## START RECORDED INFORMATION

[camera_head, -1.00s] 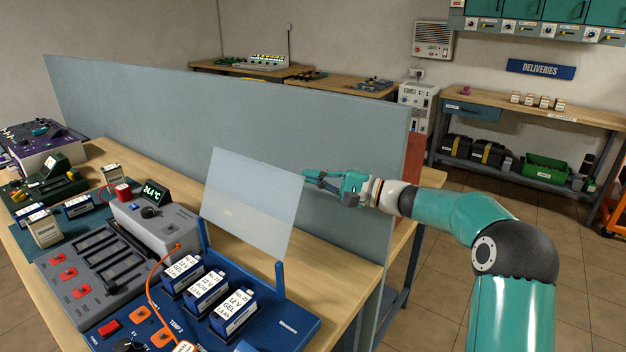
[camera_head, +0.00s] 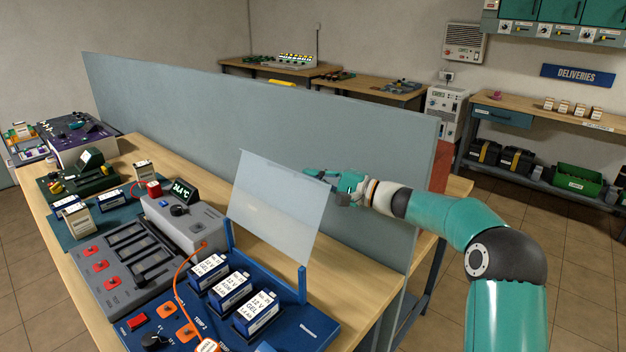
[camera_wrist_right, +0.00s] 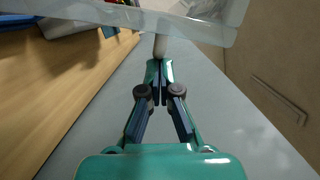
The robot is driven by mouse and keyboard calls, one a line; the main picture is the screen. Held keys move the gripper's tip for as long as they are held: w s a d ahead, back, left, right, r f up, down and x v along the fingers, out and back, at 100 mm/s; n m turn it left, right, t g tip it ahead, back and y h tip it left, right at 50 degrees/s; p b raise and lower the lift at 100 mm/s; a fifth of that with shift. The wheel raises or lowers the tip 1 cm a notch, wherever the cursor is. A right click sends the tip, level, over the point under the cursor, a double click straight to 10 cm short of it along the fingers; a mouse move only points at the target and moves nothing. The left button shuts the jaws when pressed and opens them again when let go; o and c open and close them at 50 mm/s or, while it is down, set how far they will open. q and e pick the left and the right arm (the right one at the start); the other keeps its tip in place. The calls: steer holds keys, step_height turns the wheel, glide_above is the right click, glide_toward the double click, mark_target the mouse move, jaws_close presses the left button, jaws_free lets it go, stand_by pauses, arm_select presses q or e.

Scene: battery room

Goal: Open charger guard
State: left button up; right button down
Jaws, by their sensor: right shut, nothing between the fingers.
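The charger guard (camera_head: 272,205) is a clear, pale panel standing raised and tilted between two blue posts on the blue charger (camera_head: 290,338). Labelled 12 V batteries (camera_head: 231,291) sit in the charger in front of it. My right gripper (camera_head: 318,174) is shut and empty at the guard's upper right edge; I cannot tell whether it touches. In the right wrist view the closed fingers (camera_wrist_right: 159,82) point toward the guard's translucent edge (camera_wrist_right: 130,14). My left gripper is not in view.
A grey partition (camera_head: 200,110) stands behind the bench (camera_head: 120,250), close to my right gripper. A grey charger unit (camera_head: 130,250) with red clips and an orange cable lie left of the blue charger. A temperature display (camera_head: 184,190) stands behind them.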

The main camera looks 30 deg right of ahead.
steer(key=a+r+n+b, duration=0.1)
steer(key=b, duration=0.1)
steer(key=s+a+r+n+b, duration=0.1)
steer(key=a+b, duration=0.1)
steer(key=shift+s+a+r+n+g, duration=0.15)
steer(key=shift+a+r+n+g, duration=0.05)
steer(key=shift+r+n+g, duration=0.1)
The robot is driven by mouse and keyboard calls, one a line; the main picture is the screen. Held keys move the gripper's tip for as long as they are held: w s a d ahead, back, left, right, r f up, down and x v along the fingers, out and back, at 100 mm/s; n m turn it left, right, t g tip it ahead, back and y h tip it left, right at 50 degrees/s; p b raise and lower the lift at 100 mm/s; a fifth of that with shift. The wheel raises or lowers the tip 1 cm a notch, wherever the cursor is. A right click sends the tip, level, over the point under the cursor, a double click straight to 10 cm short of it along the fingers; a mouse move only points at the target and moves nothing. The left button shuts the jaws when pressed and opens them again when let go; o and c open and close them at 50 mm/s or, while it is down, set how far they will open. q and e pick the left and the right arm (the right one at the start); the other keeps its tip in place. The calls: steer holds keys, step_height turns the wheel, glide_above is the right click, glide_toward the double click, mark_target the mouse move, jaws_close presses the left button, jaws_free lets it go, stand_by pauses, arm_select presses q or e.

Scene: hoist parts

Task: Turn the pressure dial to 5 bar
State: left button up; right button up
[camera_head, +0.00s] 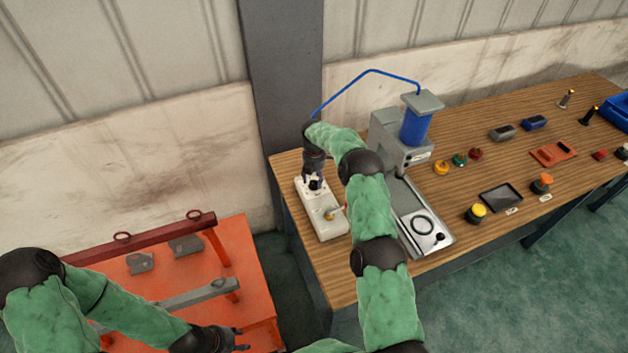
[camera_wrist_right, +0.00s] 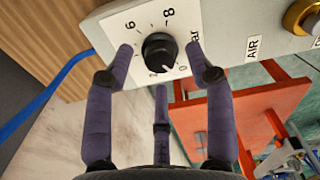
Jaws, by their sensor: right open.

## END RECORDED INFORMATION

Repeat the entries exactly and keep the pictures out of the copy.

[camera_head, -1.00s] 
[camera_head, +0.00s] 
[camera_wrist_right, +0.00s] 
The robot is driven by mouse and keyboard calls, one a line; the main picture is the screen. Held keys move the gripper's tip for as long as they are held: w s a d ahead, back, left, right, r f up, down and x v along the fingers, out and back, at 100 mm/s; n m turn it left, right, t g tip it ahead, back and y h tip it left, right at 50 degrees/s; p b raise and lower the lift at 100 mm/s; a fifth of that with shift. The wheel raises or lowers the tip 1 cm a notch, wherever the cursor is. A right click sends the tip, level, over the point under the cursor, a double click straight to 10 cm short of it along the fingers; a mouse move only points at the target and moves nothing. The left button shuts the jaws when pressed and opens them again when let go; o and c open and close them at 50 mm/s or, while it is down, set how far they will open. q and e pick the left and the right arm (the right one at the start); the other keeps its tip in place. The calls: steer holds keys, step_height turns the wheel, glide_above is the right click, glide_toward the double click, mark_target the mouse move, jaws_close presses the left button, jaws_free lets it go, stand_by pauses, arm_select presses q or e.

Scene: battery room

Goal: Open charger guard
State: left button up; right button down
Jaws, by their sensor: right shut, nothing between the fingers.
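The charger guard (camera_head: 272,205) is a clear, pale panel standing raised and tilted between two blue posts on the blue charger (camera_head: 290,338). Labelled 12 V batteries (camera_head: 231,291) sit in the charger in front of it. My right gripper (camera_head: 318,174) is shut and empty at the guard's upper right edge; I cannot tell whether it touches. In the right wrist view the closed fingers (camera_wrist_right: 159,82) point toward the guard's translucent edge (camera_wrist_right: 130,14). My left gripper is not in view.
A grey partition (camera_head: 200,110) stands behind the bench (camera_head: 120,250), close to my right gripper. A grey charger unit (camera_head: 130,250) with red clips and an orange cable lie left of the blue charger. A temperature display (camera_head: 184,190) stands behind them.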

The main camera looks 30 deg right of ahead.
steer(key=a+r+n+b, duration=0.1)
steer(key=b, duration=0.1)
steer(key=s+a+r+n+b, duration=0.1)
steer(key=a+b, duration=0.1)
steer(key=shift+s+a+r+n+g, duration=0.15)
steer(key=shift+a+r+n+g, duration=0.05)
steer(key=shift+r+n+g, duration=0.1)
The robot is driven by mouse and keyboard calls, one a line; the main picture is the screen. Held keys move the gripper's tip for as long as they are held: w s a d ahead, back, left, right, r f up, down and x v along the fingers, out and back, at 100 mm/s; n m turn it left, right, t g tip it ahead, back and y h tip it left, right at 50 degrees/s; p b raise and lower the lift at 100 mm/s; a fifth of that with shift. The wheel raises or lowers the tip 1 cm a notch, wherever the cursor is. A right click sends the tip, level, over the point under the cursor, a double click straight to 10 cm short of it along the fingers; a mouse move only points at the target and moves nothing. The left button shuts the jaws when pressed and opens them again when let go; o and c open and close them at 50 mm/s or, while it is down, set how far they will open. q and e pick the left and the right arm (the right one at the start); the other keeps its tip in place. The calls: steer holds keys, step_height turns the wheel, glide_above is the right click, glide_toward the double click, mark_target the mouse move, jaws_close presses the left button, jaws_free lets it go, stand_by pauses, arm_select presses q or e.

Scene: hoist parts

Task: Turn the pressure dial to 5 bar
State: left button up; right button up
[camera_head, +0.00s] 
[camera_wrist_right, +0.00s] 
Jaws, by their sensor: right open.

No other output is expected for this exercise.